━━━━━ Extracted data ━━━━━

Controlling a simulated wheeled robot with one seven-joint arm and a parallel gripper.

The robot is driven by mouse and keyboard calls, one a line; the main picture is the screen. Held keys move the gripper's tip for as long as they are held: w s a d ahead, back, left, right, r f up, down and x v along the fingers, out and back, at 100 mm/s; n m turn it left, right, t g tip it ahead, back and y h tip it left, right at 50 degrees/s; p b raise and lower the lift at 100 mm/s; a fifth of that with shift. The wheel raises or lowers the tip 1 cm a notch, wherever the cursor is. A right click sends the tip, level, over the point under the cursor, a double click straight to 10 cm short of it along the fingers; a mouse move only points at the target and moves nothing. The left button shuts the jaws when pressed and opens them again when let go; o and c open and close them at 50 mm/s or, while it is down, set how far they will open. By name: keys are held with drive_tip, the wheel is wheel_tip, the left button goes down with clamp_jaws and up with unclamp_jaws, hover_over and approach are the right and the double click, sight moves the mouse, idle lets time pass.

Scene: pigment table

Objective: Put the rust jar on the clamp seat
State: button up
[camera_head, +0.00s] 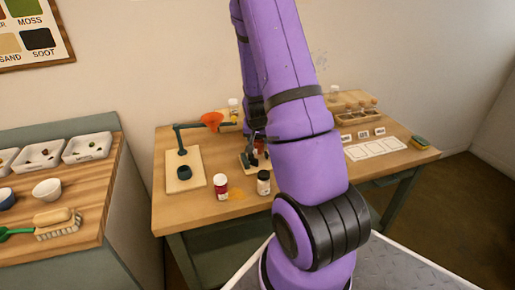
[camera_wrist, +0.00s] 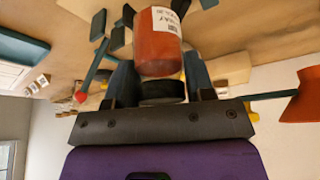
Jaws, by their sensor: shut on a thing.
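My gripper (camera_head: 258,143) is shut on a rust-coloured jar (camera_wrist: 157,52). The jar has a black lid and a white label that I cannot read surely. In the wrist view its lid sits between the fingers and its body extends beyond them. In the head view the arm and gripper mostly hide it. A clamp-like fixture with teal blocks (camera_wrist: 98,25) and a red-tipped rod (camera_wrist: 80,97) shows beside the jar in the wrist view. A pale base (camera_head: 245,160) shows at the gripper in the head view. I cannot tell whether the jar touches anything.
An orange funnel (camera_head: 211,120) hangs on a teal stand over a wooden board (camera_head: 185,180). A wooden rack (camera_head: 356,113) and white cards (camera_head: 376,148) lie to the right.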

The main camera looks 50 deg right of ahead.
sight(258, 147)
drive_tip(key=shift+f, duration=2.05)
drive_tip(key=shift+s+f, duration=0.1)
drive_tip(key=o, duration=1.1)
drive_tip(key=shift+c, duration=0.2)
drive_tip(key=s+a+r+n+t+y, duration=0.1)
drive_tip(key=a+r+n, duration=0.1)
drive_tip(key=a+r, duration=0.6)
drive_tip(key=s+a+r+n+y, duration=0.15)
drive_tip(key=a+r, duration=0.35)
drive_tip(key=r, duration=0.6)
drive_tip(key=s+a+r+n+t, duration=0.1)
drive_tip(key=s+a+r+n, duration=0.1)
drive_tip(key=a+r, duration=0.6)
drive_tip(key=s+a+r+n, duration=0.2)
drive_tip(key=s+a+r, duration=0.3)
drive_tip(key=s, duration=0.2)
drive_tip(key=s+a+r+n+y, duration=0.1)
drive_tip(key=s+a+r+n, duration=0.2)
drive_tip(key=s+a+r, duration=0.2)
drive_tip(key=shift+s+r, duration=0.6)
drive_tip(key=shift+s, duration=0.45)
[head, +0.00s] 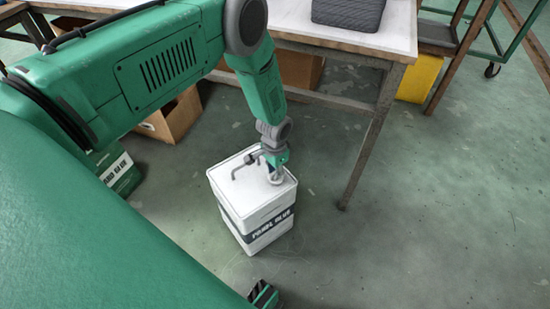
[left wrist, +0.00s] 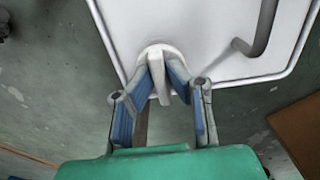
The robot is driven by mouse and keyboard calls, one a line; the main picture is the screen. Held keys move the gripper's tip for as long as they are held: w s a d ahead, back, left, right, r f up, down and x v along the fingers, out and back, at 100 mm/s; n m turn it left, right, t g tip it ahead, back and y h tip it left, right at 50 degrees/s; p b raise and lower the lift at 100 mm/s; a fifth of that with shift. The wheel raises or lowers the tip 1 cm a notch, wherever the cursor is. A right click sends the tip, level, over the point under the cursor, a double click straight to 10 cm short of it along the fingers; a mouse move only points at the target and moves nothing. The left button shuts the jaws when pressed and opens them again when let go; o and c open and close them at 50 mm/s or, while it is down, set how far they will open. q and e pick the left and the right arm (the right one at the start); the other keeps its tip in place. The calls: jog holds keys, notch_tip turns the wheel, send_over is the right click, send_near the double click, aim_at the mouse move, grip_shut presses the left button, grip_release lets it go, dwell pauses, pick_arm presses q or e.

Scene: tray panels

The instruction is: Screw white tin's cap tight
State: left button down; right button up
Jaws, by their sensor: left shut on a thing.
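The white tin (head: 252,207) stands upright on the floor, with a dark label band around its lower part. Its top (left wrist: 195,30) fills the upper part of the left wrist view. The white cap (left wrist: 158,52) sits at the edge of the tin's top near my gripper and has a raised ridge. My left gripper (head: 275,174) reaches down onto the cap at the right corner of the tin. In the left wrist view its blue-padded fingers (left wrist: 160,78) are shut on the cap's ridge. How far the cap is turned cannot be told. My right gripper is not seen.
A grey bent handle (head: 244,165) rises from the tin's top beside the gripper. A workbench leg (head: 372,140) stands to the right. A cardboard box (head: 172,122) and a green tin (head: 118,174) are behind on the left. The floor (head: 400,235) at right is clear.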

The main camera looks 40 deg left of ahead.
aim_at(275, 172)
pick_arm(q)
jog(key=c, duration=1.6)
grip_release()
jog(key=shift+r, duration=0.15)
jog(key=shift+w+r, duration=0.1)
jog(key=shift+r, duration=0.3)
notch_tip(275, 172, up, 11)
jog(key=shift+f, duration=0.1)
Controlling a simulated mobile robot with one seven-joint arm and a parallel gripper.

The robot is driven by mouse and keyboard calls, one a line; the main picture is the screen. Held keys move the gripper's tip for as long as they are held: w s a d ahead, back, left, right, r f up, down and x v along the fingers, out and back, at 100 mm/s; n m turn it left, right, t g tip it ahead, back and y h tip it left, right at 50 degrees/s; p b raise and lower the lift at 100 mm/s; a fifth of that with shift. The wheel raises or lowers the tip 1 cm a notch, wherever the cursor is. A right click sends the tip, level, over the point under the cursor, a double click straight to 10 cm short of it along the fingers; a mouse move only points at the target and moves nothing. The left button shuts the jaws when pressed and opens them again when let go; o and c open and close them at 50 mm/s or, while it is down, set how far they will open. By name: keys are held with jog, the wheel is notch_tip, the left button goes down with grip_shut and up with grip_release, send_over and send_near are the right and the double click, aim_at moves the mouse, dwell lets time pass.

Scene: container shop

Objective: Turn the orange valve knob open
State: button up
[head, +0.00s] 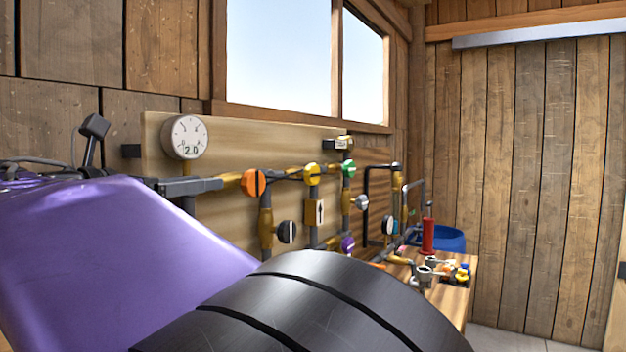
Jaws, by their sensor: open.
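The orange valve knob (253,183) is a round disc with a dark, roughly upright mark on its face. It sits on brass and grey pipework on a wooden board, right of and below a round white gauge (186,137) reading 2.0. What looks like a grey finger of my gripper (192,186) reaches out from behind my purple arm, pointing right, its tip just left of the knob in the picture. The gripper is open. The rest of it is hidden by my arm, and I cannot tell whether it touches the knob.
Yellow (312,174), green (349,168), grey (287,232) and purple (347,244) knobs sit close by on the pipes. A wooden bench (455,298) at the right carries a red cylinder (428,236) and small fittings. A blue tub (452,240) stands behind it.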

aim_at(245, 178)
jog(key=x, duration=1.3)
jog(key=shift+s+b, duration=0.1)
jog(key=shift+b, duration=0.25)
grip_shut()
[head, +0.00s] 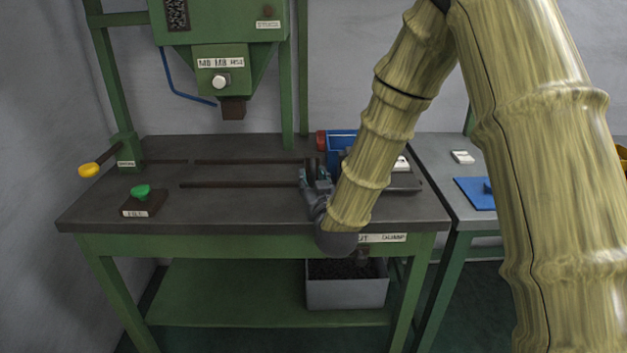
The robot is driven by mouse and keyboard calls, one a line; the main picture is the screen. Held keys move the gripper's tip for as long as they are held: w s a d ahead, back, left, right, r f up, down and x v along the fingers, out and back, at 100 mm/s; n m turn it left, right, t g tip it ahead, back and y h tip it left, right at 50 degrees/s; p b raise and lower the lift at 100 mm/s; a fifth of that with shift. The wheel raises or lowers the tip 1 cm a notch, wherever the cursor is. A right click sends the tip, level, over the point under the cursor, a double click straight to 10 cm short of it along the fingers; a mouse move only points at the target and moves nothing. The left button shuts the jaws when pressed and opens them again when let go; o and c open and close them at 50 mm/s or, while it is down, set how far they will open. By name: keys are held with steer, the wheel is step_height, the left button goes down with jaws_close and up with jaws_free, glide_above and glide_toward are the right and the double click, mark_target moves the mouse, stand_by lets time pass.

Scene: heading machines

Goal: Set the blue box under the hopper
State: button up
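The blue box (341,138) stands on the dark table top, right of centre, partly hidden behind my gripper and arm. The green hopper (223,30) is mounted above the left-middle of the table, with a brown spout (233,109) pointing down. The table under the spout is bare apart from the rails. My gripper (314,168) is low over the table, at the front left of the blue box. Its fingers overlap the box's left side in the view. I cannot tell whether they touch or grip it.
Two dark rails (240,185) run along the table top. A green button (141,191) on a block and a yellow-knobbed lever (89,170) are at the left. A red round part (321,140) is beside the box. A grey bin (346,292) sits below.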

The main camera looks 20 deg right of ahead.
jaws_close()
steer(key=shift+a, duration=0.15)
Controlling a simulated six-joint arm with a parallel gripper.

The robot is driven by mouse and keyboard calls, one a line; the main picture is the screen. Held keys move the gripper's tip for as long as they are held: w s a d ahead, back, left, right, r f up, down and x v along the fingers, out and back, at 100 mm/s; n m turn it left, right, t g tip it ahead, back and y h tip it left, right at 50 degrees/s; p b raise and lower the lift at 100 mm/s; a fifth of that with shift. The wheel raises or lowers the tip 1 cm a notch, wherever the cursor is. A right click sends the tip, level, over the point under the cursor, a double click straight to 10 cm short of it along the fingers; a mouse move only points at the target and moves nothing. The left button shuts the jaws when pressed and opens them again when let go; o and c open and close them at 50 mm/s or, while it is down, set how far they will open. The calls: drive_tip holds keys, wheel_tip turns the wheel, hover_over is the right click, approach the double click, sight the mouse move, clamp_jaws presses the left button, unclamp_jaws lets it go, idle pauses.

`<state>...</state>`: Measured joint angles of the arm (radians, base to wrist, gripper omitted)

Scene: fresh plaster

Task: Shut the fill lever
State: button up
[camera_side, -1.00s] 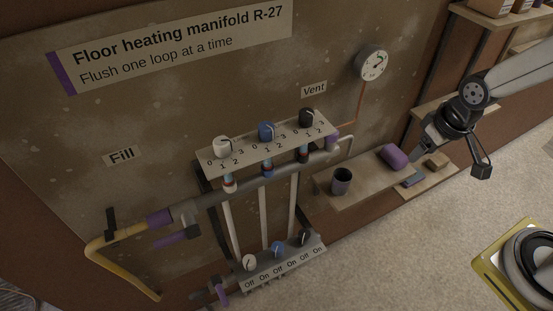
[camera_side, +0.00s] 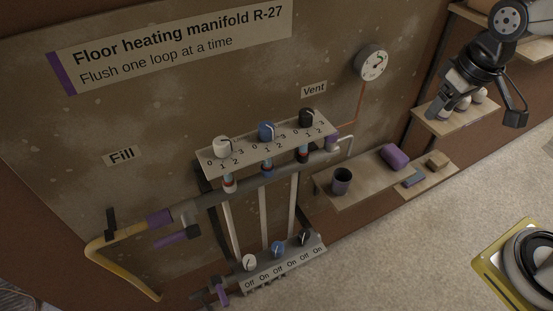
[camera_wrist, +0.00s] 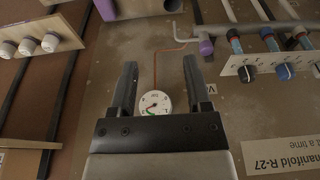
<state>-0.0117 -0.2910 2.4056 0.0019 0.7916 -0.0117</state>
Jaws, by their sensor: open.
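The fill lever looks to be the purple handle (camera_side: 172,239) below the pipe at the left, under the "Fill" label (camera_side: 121,155). It points left from the valve, roughly along the pipe and a little below it. A purple collar (camera_side: 160,217) sits above it, where the yellow hose (camera_side: 108,246) joins. My gripper (camera_side: 436,112) is far from it at the upper right, open and empty. In the wrist view my gripper (camera_wrist: 161,75) has its fingers apart, with the pressure gauge (camera_wrist: 155,103) seen beyond them. The fill lever is outside the wrist view.
The manifold's upper knob plate (camera_side: 270,150) and lower On/Off valve bar (camera_side: 285,262) stand between my gripper and the fill side. A shelf (camera_side: 365,185) holds a dark cup (camera_side: 341,181) and a purple roll (camera_side: 395,156). The floor in front is mostly clear.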

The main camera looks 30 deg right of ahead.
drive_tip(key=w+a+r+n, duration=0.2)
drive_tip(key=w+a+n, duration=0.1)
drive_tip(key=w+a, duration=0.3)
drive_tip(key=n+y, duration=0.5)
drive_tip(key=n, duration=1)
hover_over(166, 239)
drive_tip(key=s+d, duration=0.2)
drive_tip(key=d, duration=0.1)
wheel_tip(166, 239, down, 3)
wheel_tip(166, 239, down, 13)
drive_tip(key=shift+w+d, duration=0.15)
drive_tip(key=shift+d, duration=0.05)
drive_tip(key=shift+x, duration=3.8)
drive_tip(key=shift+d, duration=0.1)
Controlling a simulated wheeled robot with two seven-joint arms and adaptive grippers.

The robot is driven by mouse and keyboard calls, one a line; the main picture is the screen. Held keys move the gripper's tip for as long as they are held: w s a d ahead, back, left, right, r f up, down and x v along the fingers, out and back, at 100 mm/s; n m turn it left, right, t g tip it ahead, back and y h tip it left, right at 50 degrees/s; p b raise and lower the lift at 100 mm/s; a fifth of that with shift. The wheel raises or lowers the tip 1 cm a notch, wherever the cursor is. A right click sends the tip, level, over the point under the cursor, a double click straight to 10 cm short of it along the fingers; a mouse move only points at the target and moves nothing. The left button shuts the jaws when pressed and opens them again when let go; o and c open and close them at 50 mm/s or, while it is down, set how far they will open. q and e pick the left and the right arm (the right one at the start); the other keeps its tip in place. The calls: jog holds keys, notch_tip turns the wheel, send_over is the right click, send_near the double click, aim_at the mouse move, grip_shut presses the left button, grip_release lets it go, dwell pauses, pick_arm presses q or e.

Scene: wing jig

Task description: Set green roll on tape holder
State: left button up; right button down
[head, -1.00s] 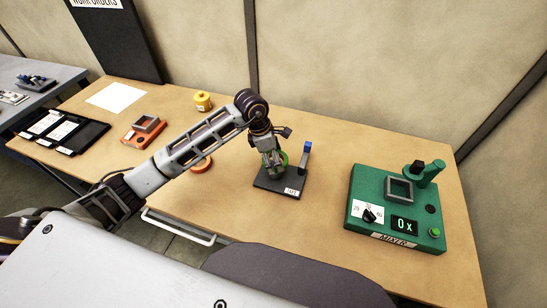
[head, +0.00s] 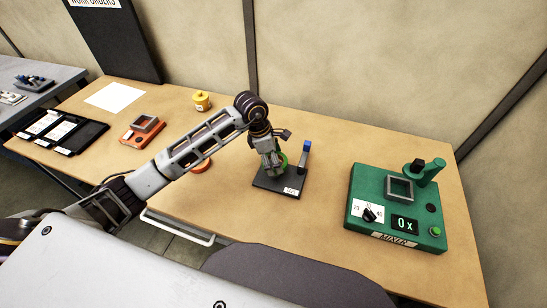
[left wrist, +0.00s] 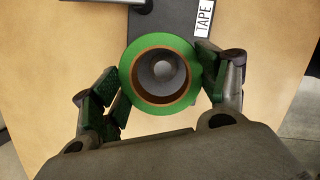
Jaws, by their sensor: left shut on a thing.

━━━━━

Task goal:
Exactly how many lines of the listing above contain the string "Scene"? Give no more than the number.

Response to the task:
6